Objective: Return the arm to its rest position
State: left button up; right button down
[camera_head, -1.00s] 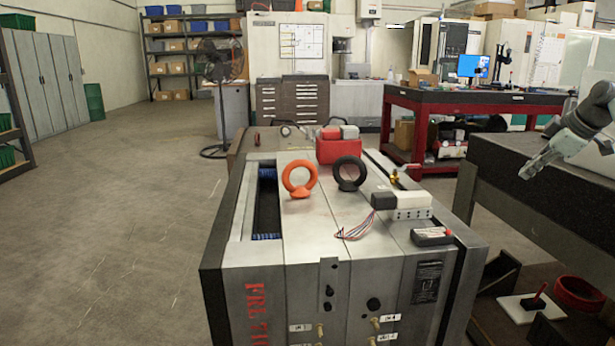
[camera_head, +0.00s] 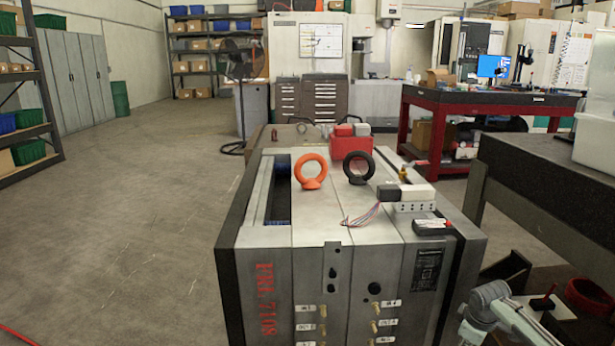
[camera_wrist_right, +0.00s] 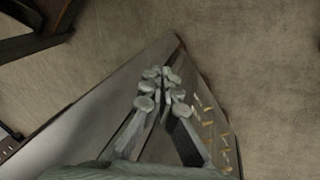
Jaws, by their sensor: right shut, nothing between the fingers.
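The lower end of my right arm (camera_head: 495,312) shows low at the right of the head view, beside the mould base's right front. In the right wrist view my right gripper (camera_wrist_right: 163,92) has its fingers together with nothing between them. Below the fingers lies a grey block-like surface (camera_wrist_right: 80,115) with a corner pointing up the picture, and floor around it. My left gripper is in neither view.
A dark-topped table (camera_head: 550,155) with a pale box (camera_head: 594,140) stands at right. Floor on the left is clear.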

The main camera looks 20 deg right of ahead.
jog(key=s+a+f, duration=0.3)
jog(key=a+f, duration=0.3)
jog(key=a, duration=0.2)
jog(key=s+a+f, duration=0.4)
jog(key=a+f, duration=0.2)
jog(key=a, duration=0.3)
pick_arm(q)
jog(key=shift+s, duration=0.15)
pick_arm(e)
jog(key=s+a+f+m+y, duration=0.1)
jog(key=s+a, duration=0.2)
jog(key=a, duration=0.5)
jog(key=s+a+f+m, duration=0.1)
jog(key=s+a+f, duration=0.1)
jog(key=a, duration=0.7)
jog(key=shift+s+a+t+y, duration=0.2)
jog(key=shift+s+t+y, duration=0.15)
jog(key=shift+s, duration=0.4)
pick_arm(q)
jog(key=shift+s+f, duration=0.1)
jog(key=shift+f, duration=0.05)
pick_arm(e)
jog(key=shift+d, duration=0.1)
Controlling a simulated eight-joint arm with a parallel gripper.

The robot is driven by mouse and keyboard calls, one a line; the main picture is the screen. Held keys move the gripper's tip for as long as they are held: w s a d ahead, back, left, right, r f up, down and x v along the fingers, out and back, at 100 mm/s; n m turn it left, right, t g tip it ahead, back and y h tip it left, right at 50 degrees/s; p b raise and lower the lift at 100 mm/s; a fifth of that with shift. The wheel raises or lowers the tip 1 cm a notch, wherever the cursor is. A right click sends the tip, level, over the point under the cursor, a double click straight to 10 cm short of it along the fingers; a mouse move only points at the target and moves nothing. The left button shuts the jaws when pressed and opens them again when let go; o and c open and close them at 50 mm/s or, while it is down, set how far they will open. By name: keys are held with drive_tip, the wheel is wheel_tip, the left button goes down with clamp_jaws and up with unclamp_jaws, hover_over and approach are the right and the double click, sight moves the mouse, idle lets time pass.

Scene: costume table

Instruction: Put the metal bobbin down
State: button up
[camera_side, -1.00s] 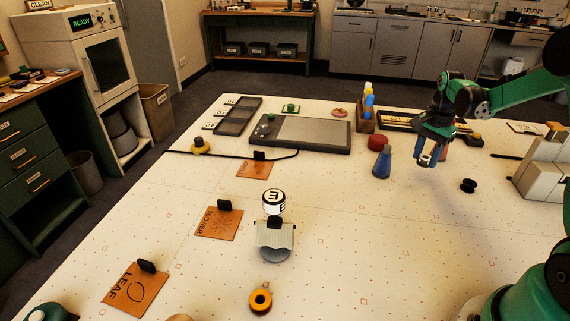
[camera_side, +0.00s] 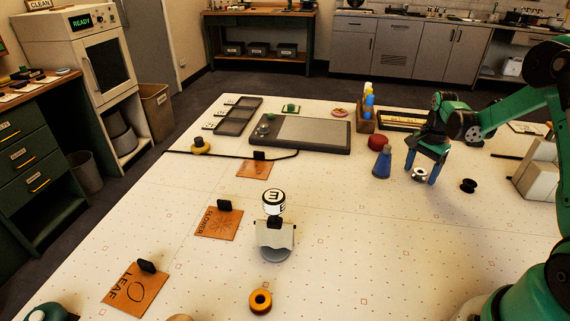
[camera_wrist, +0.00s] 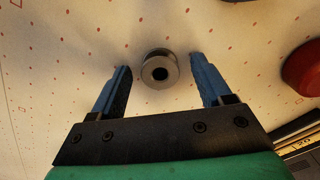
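The metal bobbin (camera_side: 420,174) is a small silver spool with a dark centre hole. It rests on the white table near the right side of the side view. My gripper (camera_side: 424,178) is open above it, with blue fingers spread on either side of the bobbin. In the wrist view the bobbin (camera_wrist: 160,70) lies between and just beyond the fingertips of my gripper (camera_wrist: 160,68), with a gap on both sides. The fingers do not appear to touch it.
A black bobbin (camera_side: 468,186) lies to the right. A blue cone-shaped object (camera_side: 382,162) and a red round object (camera_side: 378,142) stand to the left. An orange bobbin (camera_side: 260,301) lies at the front. The table between is mostly clear.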

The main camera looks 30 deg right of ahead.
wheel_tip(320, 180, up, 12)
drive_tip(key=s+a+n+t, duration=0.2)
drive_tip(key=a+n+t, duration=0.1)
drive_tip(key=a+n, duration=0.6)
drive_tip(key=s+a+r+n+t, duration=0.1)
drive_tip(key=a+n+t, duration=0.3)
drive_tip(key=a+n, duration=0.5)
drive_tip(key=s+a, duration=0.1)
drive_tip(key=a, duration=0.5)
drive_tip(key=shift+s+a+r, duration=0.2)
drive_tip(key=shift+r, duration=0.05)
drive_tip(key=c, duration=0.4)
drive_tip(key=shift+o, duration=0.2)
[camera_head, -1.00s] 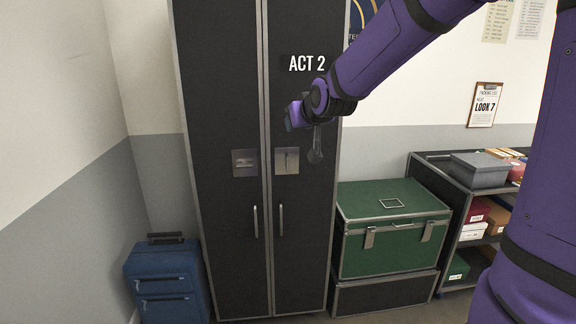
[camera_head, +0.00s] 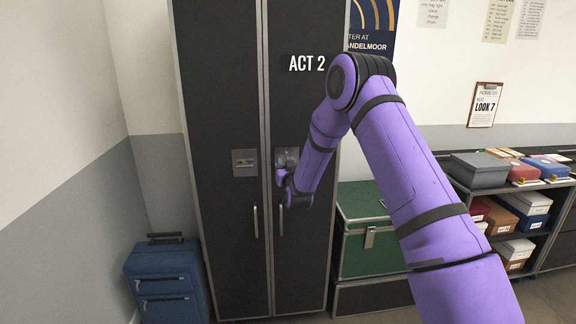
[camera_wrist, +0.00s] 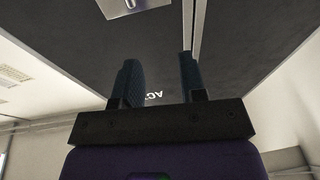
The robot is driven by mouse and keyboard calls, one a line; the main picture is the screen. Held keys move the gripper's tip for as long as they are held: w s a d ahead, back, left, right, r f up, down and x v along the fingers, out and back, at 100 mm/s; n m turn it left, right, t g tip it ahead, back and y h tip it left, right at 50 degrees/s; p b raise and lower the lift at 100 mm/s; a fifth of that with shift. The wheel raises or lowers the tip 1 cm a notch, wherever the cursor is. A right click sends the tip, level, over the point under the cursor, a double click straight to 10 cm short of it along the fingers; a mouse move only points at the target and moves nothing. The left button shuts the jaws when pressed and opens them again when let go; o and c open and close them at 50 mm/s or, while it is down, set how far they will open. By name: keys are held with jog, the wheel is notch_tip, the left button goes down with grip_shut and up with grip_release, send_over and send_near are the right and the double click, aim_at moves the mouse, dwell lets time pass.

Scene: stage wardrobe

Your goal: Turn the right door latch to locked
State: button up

○ ○ ○

> [Short task] Working from the lines above, reproduce the material exactly and exclude its pictures.

> [Task result]
Objective: Return the arm to its rest position
State: left button up; right button down
[camera_head, -1.00s] 
[camera_head, +0.00s] 
[camera_wrist_right, +0.00s] 
Jaws, by their sensor: right shut, nothing between the fingers.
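The lower end of my right arm (camera_head: 495,312) shows low at the right of the head view, beside the mould base's right front. In the right wrist view my right gripper (camera_wrist_right: 163,92) has its fingers together with nothing between them. Below the fingers lies a grey block-like surface (camera_wrist_right: 80,115) with a corner pointing up the picture, and floor around it. My left gripper is in neither view.
A dark-topped table (camera_head: 550,155) with a pale box (camera_head: 594,140) stands at right. Floor on the left is clear.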

The main camera looks 20 deg right of ahead.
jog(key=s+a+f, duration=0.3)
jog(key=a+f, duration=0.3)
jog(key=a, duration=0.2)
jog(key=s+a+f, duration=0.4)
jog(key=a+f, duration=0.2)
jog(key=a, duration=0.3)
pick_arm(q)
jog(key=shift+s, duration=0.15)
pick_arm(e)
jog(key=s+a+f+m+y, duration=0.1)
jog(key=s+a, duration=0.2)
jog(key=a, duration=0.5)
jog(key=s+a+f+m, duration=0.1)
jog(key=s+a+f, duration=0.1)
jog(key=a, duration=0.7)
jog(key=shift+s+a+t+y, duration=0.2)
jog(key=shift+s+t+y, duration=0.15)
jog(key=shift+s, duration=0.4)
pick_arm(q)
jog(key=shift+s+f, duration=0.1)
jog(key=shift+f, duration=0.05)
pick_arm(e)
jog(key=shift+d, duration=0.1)
Controlling a simulated eight-joint arm with a parallel gripper.

The robot is driven by mouse and keyboard calls, one a line; the main picture is the screen. Held keys move the gripper's tip for as long as they are held: w s a d ahead, back, left, right, r f up, down and x v along the fingers, out and back, at 100 mm/s; n m turn it left, right, t g tip it ahead, back and y h tip it left, right at 50 degrees/s; p b raise and lower the lift at 100 mm/s; a fifth of that with shift. The wheel raises or lowers the tip 1 cm a notch, wherever the cursor is. A right click sends the tip, level, over the point under the cursor, a double click straight to 10 cm short of it along the fingers; a mouse move only points at the target and moves nothing. The left button shuts the jaws when pressed and opens them again when let go; o and c open and close them at 50 mm/s or, while it is down, set how far they will open. By name: keys are held with drive_tip, the wheel is wheel_tip, the left button goes down with clamp_jaws and up with unclamp_jaws, hover_over and approach are the right and the double click, sight moves the mouse, idle lets time pass.

Scene: costume table

Instruction: Put the metal bobbin down
State: button up
[camera_side, -1.00s] 
[camera_side, +0.00s] 
[camera_wrist, +0.00s] 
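The metal bobbin (camera_side: 420,174) is a small silver spool with a dark centre hole. It rests on the white table near the right side of the side view. My gripper (camera_side: 424,178) is open above it, with blue fingers spread on either side of the bobbin. In the wrist view the bobbin (camera_wrist: 160,70) lies between and just beyond the fingertips of my gripper (camera_wrist: 160,68), with a gap on both sides. The fingers do not appear to touch it.
A black bobbin (camera_side: 468,186) lies to the right. A blue cone-shaped object (camera_side: 382,162) and a red round object (camera_side: 378,142) stand to the left. An orange bobbin (camera_side: 260,301) lies at the front. The table between is mostly clear.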

The main camera looks 30 deg right of ahead.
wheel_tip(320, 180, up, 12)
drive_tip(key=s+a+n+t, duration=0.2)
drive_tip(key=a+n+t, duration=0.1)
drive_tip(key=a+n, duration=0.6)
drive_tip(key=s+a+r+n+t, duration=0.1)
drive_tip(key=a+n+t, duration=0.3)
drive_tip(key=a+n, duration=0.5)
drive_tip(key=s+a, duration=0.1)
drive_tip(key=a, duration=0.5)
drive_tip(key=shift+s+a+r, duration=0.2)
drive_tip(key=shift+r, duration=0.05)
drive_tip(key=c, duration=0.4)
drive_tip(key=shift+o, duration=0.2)
[camera_head, -1.00s] 
[camera_head, +0.00s] 
[camera_wrist, +0.00s] 
The robot is driven by mouse and keyboard calls, one a line; the main picture is the screen. Held keys move the gripper's tip for as long as they are held: w s a d ahead, back, left, right, r f up, down and x v along the fingers, out and back, at 100 mm/s; n m turn it left, right, t g tip it ahead, back and y h tip it left, right at 50 degrees/s; p b raise and lower the lift at 100 mm/s; a fifth of that with shift. The wheel raises or lowers the tip 1 cm a notch, wherever the cursor is. A right click sends the tip, level, over the point under the cursor, a double click straight to 10 cm short of it along the fingers; a mouse move only points at the target and moves nothing. The left button shuts the jaws when pressed and opens them again when let go; o and c open and close them at 50 mm/s or, while it is down, set how far they will open. By name: keys are held with jog, the wheel is notch_tip, the left button goes down with grip_shut and up with grip_release, send_over and send_near are the right and the double click, aim_at moves the mouse, dwell lets time pass.

Scene: stage wardrobe

Your goal: Turn the right door latch to locked
State: button up

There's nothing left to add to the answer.